Gagg, Colin. R. and Lewis, Peter. R.
Environmentally assisted product failure – Synopsis and case study compendium.
Engineering Failure Analysis, 15(5) pp. 505–520.
Corrosion science exhibits a major division between dry and wet corrosion. Dry corrosion is dominated by high temperature oxidation of metals and is controlled by the rate at which oxygen can diffuse through the oxide skin and by stable oxide adhesion to the metal substrate involved. Wet corrosion involves electrolytic interactions that require the presence of an aqueous solution. Good design can prevent onset of in service (wet) corrosion by limiting the contact of the electrolyte. However, changes in operational procedures and manufacture can reverse any good design practice.
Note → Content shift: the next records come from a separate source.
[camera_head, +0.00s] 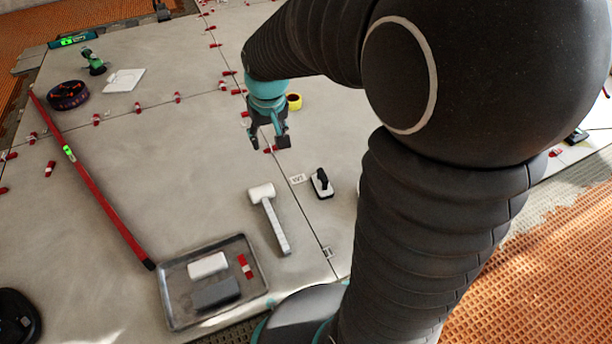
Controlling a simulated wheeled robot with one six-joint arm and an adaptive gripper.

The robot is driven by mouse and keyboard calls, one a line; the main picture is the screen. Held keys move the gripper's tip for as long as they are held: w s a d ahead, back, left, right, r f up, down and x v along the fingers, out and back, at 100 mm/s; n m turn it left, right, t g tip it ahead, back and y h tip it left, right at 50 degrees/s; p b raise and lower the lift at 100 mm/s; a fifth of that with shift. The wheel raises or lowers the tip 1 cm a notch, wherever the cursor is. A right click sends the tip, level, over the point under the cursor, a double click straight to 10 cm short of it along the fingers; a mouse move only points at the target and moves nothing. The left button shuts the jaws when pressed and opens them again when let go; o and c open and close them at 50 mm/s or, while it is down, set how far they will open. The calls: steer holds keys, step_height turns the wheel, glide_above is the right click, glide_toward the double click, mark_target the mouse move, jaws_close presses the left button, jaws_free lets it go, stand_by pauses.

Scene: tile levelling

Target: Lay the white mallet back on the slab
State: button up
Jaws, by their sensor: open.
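The white mallet (273,222) lies flat on the grey slab (190,200), with its white head toward the back and its pale handle pointing to the front right. My gripper (270,145) is open and empty, with its fingers pointing down. It hangs above the slab, behind the mallet's head in the picture and apart from it. No part of the mallet looks hidden.
A metal tray (172,302) with a white block and a grey block stands left of the mallet. A black-handled tool (322,183) lies to its right. A red level (95,185) runs along the left. A yellow tape roll (294,101) sits behind my gripper.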

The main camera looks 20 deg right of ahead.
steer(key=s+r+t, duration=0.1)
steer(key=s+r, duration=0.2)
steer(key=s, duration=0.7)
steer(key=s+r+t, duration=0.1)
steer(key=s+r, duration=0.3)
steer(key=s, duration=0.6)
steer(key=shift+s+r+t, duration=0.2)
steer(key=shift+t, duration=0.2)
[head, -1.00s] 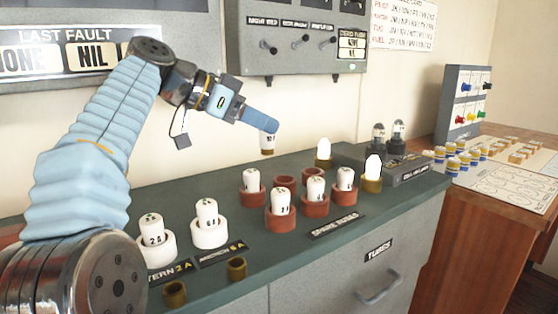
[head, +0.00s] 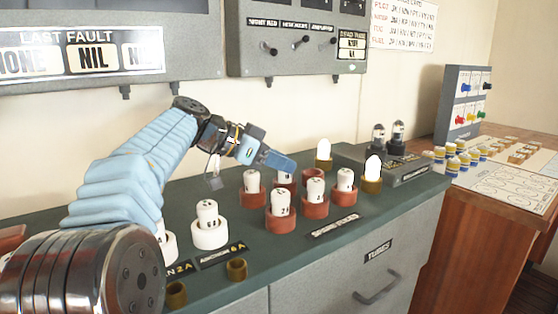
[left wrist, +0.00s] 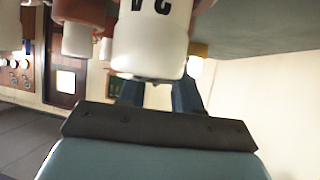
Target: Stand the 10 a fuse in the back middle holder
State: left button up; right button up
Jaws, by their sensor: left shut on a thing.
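My left gripper (head: 280,162) is shut on the white 10 A fuse (head: 284,177), right at the back middle holder. Only a small part of the fuse shows below the fingertips. The red ring of this holder (head: 285,186) is mostly hidden behind the front fuses. I cannot tell whether the fuse is fully seated. In the left wrist view a large white fuse with dark lettering (left wrist: 150,45) covers the fingertips. My right gripper is not in view.
White fuses stand in the neighbouring red holders, back left (head: 252,182), front left (head: 281,205), front middle (head: 316,190) and front right (head: 346,180). White holders and small brass sockets (head: 237,270) lie nearer. Glowing lamps (head: 373,166) stand to the right.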

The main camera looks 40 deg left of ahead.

Furthermore, the combined effects of stress and corrosion can result in a special type of failure known as stress corrosion cracking (SCC). Stress corrosion cracking presents an especially difficult problem, since not only is it highly localised but it can occur in environments that are only mildly corrosive to the material. The damaging concentration of harmful ions in that environment may be quite small and difficult to detect and, even in the absence of applied stress, residual stresses in a structure can often be of a sufficiently high level to cause SCC and failure in service. The role of the forensic or failure engineer in this arena is often to assess if basic design, manufacture and material choice reflect professional engineering practice. To this end a brief review of salient points relating to corrosion and stress corrosion as product failure mechanisms is presented and illustrated by numerous studies from the authors' forensic casebooks.